Steph, so much respect for you, but re the moon landing thing, let’s talk. DM me. https://t.co/BXYxPF4zz1
— Scott Kelly (@StationCDRKelly) December 11, 2018
To Curry’s credit he was thoughtful about who his comments might influence, and he tried to turn the whole thing into . . . a teachable moment for an era of disinformation!
“I am going to educate myself firsthand on everything that NASA has done and shine a light on their tremendous work over the years. And hopefully people understand that education is power, informing yourself is power. For kids out there that hang on every word that we say, which is important, understand that you should not believe something just because somebody says it. You should do your homework and understand what you actually believe.”
The moon landing conspiracy theories are surprisingly mainstream. Opinion polls over the years have shown that between 6% and 20% of Americans believe the moon landing was faked. A 2001 documentary called Conspiracy Theory: Did We Land on the Moon? (narrated, perplexingly, by Skinner from The X Files) claimed to have proof that NASA faked the first moon landing in 1969 so that it could win the space race with Russia.
At an event on Wednesday, Buzz Aldrin, the second person to set foot on the moon and noted puncher of moon conspiracy theorists, weighed in on Curry’s remarks. He told a reporter to tell the NBA star to “go ask the Russians” who landed on the moon. But, CBS reported, “It wasn’t clear specifically what Aldrin was referring to.”
Meanwhile, NASA is planning a return. Last month, the agency announced an aggressive timeline for new partnerships with private companies that it hopes will return the U.S. to the moon sometime in the next decade.

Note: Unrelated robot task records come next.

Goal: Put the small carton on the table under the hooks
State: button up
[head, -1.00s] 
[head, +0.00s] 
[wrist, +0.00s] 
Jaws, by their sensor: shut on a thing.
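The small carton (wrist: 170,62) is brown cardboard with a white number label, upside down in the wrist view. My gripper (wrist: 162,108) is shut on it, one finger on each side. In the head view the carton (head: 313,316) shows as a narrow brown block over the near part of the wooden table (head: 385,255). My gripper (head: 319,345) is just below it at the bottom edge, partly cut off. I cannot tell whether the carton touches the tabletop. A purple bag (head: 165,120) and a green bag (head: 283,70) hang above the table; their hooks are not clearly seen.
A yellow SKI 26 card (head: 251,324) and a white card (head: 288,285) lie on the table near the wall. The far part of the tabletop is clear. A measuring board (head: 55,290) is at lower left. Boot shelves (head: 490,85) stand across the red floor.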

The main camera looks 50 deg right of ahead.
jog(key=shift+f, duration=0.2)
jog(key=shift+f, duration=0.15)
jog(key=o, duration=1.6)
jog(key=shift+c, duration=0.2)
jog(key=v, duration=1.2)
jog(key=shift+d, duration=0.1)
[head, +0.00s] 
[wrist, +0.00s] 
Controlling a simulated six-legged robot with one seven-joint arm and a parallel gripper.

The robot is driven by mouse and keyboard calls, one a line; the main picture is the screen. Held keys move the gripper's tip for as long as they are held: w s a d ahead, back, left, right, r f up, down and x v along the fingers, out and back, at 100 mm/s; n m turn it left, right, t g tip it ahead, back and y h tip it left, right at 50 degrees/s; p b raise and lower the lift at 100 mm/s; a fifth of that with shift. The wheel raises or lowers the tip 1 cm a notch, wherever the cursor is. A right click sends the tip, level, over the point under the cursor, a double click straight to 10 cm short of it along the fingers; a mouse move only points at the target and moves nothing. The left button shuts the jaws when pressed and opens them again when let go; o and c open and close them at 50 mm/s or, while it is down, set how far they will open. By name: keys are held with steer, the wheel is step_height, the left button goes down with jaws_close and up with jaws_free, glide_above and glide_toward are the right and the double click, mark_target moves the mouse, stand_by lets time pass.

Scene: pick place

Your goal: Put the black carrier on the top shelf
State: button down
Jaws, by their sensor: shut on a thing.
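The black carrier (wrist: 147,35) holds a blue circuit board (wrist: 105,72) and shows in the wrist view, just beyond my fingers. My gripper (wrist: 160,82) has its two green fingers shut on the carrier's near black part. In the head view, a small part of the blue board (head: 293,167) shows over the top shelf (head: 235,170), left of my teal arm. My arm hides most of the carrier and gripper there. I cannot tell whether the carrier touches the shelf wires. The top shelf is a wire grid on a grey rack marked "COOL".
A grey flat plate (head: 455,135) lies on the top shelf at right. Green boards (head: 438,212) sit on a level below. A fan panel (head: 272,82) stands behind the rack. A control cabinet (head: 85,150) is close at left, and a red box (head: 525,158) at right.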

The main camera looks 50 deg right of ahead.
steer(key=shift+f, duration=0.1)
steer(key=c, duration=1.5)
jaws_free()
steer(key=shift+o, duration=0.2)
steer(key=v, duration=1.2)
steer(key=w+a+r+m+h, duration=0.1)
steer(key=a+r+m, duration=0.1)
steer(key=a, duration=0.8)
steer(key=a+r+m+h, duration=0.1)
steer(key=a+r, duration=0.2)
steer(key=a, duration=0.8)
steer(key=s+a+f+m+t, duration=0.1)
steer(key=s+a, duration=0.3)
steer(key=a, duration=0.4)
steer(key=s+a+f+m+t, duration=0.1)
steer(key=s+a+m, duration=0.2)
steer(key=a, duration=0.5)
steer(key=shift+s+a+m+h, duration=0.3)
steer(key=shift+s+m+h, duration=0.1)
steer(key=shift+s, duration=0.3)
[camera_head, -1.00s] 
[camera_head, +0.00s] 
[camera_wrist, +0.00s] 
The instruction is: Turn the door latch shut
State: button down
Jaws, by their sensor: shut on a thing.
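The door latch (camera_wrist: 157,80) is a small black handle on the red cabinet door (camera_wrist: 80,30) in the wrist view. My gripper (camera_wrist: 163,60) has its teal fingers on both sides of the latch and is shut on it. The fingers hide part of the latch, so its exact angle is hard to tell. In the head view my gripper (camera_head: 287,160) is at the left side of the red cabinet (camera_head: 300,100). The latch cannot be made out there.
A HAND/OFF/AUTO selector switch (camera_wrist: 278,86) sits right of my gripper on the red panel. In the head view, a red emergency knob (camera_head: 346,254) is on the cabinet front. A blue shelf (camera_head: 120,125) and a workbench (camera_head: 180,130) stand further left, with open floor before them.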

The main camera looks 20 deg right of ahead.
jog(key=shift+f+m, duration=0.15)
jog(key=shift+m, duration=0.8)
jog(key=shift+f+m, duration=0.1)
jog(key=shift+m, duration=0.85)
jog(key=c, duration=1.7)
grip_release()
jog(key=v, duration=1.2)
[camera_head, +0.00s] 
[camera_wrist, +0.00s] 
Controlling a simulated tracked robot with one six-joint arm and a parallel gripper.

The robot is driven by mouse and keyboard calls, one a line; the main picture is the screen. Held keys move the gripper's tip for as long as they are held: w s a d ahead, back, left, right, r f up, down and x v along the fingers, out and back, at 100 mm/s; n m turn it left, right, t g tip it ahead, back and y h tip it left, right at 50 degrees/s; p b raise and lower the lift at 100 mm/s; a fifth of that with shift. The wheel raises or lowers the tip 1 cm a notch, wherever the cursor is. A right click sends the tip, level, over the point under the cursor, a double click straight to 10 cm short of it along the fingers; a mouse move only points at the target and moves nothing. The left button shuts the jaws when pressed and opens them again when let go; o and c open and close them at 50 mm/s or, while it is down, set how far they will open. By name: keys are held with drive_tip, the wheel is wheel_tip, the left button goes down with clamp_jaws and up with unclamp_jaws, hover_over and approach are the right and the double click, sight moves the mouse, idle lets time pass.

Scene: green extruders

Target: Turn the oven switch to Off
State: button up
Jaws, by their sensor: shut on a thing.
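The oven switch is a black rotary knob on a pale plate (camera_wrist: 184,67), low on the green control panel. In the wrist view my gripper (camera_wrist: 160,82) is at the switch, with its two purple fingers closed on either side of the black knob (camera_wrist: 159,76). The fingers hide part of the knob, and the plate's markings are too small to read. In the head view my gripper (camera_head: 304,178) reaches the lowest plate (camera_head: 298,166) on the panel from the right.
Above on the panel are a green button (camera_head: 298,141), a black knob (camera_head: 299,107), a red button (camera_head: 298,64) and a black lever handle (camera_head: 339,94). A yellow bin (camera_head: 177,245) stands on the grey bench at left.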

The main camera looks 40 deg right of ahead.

This week, China’s new Chang’e 4 spacecraft entered lunar orbit, and is scheduled to land in January on the dark side of the moon–a first for any man-made object.
On ESPN, Curry elaborated on his initial silence after the controversy entered the stratosphere. “There’s way more serious stuff that’s going on in our world that this doesn’t necessarily deserve that much attention,” he said. “But again, I got a NASA invite out of it and I am going to enjoy it.”